## Begin Material supplied

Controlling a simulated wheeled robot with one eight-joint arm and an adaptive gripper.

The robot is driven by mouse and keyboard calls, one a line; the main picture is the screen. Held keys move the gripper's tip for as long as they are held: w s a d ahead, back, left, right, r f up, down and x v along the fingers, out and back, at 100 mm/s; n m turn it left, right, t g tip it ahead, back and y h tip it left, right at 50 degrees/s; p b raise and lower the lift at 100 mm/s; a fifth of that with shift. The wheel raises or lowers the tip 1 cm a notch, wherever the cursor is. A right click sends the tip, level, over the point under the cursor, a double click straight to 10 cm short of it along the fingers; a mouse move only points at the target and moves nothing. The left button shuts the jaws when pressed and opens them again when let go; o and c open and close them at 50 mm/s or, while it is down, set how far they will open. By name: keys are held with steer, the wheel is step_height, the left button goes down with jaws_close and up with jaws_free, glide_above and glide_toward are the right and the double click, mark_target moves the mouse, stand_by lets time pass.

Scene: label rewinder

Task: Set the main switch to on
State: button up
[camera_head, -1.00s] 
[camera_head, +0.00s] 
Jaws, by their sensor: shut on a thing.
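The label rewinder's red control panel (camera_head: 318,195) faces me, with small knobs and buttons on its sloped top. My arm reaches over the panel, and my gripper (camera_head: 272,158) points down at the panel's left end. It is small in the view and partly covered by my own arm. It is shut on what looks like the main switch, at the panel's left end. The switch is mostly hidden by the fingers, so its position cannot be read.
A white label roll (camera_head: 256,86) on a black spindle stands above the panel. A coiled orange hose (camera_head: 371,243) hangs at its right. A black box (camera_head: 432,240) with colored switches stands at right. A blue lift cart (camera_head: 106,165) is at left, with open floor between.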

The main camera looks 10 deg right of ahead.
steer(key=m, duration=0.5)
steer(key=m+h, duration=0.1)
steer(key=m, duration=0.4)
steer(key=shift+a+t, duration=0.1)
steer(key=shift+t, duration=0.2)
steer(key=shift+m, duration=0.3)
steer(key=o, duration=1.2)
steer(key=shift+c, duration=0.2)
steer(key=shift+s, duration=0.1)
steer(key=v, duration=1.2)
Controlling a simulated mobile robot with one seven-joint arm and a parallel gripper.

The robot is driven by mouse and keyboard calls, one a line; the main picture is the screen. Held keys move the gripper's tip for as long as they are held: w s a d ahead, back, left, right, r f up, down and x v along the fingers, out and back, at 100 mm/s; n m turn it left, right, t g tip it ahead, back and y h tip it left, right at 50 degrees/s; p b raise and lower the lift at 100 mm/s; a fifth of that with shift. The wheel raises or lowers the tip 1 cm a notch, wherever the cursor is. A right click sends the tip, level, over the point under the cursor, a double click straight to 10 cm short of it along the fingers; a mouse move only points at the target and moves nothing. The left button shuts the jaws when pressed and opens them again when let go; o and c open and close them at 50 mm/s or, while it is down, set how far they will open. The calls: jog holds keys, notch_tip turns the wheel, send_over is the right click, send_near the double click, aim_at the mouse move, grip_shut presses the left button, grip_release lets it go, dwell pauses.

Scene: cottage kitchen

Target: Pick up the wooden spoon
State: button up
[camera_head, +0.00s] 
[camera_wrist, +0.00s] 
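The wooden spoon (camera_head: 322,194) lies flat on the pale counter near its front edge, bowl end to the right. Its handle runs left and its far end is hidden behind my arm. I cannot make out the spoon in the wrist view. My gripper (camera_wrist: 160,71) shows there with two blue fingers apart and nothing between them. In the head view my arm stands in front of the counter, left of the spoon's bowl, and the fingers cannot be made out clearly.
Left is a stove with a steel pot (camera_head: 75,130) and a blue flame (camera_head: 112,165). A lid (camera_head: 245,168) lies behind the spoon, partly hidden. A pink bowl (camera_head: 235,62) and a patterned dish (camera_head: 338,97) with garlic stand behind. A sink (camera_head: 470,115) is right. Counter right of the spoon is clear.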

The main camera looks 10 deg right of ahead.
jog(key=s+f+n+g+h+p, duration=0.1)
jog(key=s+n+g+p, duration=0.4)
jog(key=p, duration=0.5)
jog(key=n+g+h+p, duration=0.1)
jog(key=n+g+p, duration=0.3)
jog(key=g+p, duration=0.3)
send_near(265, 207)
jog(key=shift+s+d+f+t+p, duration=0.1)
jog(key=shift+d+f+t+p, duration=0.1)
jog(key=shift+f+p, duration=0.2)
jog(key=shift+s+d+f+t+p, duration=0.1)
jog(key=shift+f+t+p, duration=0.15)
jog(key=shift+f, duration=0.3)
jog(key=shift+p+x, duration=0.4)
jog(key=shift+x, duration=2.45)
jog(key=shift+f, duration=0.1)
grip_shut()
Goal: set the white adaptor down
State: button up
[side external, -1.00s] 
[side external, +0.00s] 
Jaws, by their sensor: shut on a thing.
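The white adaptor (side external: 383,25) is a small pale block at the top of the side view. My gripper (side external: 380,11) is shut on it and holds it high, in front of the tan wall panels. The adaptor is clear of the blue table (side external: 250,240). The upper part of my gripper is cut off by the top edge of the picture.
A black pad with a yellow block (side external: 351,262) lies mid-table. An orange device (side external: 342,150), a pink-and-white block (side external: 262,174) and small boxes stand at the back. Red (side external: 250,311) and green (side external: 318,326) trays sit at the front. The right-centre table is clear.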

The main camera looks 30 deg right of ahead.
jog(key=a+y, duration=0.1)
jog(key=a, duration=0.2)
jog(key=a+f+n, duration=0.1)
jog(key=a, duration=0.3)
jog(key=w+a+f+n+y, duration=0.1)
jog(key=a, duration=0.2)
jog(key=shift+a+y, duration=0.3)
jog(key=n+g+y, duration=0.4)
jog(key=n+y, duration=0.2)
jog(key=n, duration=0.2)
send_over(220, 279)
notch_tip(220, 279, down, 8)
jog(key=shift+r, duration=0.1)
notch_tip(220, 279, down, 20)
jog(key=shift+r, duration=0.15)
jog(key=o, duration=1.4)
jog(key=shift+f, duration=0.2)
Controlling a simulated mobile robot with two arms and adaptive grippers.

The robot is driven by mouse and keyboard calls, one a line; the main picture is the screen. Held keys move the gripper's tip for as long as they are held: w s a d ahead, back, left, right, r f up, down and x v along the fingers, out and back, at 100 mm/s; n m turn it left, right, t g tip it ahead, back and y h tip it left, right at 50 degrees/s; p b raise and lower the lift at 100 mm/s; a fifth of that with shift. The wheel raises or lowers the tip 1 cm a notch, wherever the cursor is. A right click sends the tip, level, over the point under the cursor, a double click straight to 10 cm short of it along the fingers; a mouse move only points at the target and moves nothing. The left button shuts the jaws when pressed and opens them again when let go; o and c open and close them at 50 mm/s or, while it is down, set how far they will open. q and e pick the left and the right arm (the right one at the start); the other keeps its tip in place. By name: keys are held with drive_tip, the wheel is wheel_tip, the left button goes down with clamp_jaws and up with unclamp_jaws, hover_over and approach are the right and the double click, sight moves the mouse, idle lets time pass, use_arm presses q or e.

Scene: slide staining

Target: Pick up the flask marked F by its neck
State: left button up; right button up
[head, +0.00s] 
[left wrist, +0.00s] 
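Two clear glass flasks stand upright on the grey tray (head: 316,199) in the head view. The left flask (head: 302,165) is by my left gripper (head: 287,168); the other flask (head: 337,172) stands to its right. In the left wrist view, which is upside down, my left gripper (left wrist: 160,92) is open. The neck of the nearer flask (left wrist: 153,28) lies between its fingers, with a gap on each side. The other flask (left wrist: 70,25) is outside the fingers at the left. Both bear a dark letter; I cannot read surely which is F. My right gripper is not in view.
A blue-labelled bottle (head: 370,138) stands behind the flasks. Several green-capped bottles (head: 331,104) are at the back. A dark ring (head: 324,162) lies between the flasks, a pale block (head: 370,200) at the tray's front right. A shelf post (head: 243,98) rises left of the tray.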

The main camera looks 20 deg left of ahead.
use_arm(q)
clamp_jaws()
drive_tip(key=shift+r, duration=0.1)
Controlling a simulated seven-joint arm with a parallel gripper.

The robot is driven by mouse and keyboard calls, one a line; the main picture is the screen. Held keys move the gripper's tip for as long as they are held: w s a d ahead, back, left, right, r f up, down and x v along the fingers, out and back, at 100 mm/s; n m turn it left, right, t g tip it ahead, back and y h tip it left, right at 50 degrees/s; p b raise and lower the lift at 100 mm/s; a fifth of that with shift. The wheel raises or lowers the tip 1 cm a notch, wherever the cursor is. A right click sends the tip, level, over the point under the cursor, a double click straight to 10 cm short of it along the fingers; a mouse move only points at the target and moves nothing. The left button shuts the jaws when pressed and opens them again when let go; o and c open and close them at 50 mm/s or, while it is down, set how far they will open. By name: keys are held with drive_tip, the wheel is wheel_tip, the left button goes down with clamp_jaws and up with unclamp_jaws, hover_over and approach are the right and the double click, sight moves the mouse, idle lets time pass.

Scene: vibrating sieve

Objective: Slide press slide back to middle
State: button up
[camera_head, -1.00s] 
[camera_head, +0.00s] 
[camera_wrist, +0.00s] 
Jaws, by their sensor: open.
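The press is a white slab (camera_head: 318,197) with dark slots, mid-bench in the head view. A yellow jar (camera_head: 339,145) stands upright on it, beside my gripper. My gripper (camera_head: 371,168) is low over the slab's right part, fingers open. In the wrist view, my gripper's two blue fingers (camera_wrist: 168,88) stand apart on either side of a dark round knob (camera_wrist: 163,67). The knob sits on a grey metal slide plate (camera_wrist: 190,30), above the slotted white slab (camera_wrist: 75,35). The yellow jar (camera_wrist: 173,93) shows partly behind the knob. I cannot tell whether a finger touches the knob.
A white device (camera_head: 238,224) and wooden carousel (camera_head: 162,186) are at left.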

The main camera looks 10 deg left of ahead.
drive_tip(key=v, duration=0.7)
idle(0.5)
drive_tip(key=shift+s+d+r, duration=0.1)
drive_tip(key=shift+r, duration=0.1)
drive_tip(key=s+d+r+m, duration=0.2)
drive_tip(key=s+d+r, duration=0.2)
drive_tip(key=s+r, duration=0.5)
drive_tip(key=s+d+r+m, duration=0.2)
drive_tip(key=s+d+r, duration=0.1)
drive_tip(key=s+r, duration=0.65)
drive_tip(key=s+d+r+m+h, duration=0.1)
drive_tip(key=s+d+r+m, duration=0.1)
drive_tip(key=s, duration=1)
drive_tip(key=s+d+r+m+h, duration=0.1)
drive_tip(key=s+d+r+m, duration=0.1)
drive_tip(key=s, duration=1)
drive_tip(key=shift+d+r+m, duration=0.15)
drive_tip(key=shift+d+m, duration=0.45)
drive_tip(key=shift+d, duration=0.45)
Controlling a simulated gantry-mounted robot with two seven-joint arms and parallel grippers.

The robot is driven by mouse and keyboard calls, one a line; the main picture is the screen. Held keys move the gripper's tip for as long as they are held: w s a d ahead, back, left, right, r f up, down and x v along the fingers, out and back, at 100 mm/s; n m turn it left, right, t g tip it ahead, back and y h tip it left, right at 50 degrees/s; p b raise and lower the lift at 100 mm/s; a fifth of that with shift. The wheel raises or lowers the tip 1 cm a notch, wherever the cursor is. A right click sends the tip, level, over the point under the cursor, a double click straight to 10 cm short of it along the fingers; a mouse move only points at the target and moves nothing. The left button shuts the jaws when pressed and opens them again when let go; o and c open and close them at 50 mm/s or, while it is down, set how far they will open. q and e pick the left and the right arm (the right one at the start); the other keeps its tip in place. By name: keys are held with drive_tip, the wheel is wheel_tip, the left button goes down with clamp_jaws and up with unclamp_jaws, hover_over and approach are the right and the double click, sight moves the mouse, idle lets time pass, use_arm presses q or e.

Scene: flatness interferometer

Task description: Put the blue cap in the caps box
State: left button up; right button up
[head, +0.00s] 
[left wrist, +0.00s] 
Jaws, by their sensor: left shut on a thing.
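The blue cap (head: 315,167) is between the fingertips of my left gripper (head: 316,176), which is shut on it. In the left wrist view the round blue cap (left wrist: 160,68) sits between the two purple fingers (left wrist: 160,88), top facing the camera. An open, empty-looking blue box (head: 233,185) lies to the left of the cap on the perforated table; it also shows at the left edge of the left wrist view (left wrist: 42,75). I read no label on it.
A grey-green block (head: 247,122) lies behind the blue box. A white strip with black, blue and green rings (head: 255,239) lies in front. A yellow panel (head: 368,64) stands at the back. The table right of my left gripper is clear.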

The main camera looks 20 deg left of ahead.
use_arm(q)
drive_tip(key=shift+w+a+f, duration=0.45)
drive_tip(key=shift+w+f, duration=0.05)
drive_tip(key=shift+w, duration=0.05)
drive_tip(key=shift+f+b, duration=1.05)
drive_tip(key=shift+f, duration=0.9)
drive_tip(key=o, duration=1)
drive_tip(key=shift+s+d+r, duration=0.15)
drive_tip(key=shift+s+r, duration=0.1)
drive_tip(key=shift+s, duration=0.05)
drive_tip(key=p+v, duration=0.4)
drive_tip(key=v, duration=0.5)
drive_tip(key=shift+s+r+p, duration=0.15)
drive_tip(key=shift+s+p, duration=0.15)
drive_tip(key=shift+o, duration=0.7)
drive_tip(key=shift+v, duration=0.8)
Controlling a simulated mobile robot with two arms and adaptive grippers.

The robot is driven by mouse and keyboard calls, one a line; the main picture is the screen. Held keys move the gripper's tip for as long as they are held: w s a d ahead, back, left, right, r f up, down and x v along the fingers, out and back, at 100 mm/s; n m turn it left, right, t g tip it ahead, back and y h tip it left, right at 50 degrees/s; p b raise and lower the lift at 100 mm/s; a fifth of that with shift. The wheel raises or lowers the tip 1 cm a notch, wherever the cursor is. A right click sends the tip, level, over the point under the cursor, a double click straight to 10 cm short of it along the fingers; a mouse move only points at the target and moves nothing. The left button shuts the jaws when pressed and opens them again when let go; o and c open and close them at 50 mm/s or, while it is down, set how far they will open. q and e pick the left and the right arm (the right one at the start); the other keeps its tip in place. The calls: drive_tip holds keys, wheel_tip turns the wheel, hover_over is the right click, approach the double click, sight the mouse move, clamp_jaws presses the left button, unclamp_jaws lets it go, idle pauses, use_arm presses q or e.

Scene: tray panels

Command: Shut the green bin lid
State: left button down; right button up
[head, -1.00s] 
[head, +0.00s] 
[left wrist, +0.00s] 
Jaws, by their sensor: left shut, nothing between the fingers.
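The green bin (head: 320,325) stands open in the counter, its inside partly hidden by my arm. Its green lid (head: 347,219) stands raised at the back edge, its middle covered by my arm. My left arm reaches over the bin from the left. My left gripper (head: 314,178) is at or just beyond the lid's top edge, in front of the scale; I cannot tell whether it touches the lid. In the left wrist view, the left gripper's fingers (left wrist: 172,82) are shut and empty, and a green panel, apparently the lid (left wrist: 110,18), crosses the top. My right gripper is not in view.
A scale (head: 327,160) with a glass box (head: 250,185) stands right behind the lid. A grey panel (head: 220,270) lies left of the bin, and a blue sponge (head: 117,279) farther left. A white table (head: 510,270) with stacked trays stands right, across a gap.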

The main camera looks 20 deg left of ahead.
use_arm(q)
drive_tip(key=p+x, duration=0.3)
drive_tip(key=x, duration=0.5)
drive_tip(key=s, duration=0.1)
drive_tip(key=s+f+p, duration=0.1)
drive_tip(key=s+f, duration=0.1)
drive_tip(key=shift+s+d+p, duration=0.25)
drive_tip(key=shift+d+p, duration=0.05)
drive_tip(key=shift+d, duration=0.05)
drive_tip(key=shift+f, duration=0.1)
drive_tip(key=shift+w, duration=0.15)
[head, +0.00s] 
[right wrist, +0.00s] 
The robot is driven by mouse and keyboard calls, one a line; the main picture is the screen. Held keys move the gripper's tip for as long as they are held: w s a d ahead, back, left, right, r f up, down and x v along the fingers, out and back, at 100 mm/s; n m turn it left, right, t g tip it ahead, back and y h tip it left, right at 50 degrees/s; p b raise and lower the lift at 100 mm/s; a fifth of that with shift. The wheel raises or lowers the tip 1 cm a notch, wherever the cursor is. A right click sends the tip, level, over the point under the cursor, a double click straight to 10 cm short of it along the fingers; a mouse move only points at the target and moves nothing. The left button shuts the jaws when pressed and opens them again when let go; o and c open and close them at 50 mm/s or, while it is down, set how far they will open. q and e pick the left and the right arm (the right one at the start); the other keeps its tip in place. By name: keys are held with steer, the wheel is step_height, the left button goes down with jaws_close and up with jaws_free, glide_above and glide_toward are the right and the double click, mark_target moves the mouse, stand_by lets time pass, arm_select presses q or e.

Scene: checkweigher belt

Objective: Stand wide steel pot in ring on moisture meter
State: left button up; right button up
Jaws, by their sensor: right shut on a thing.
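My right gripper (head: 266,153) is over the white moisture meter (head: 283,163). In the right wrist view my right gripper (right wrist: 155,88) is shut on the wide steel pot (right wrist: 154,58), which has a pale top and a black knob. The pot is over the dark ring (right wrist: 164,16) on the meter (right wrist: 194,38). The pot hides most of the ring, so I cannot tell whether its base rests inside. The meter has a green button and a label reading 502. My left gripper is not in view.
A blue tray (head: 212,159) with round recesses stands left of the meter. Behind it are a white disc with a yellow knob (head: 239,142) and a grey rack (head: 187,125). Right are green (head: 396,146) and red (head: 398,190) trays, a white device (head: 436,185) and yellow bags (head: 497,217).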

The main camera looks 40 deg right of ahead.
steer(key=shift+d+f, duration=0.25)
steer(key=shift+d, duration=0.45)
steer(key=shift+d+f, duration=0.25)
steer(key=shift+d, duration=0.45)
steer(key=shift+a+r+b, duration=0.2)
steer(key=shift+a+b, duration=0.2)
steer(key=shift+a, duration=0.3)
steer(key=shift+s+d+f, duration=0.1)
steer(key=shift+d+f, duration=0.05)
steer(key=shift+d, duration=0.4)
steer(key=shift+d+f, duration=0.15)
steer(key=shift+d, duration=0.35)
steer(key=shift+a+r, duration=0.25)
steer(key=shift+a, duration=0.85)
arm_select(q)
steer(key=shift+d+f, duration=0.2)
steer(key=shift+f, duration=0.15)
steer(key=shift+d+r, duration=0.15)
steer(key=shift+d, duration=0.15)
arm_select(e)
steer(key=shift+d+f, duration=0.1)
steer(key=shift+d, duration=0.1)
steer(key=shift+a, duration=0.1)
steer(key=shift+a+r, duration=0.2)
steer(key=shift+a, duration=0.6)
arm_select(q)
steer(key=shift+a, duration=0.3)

## End Material supplied

§ Objective:
Each line from the one containing "Goal: set the white adaptor down" through the one containing "[side external, +0.00s]" must be retyped exactly, the first and last of these included.

§ Response:
Goal: set the white adaptor down
State: button up
[side external, -1.00s] 
[side external, +0.00s] 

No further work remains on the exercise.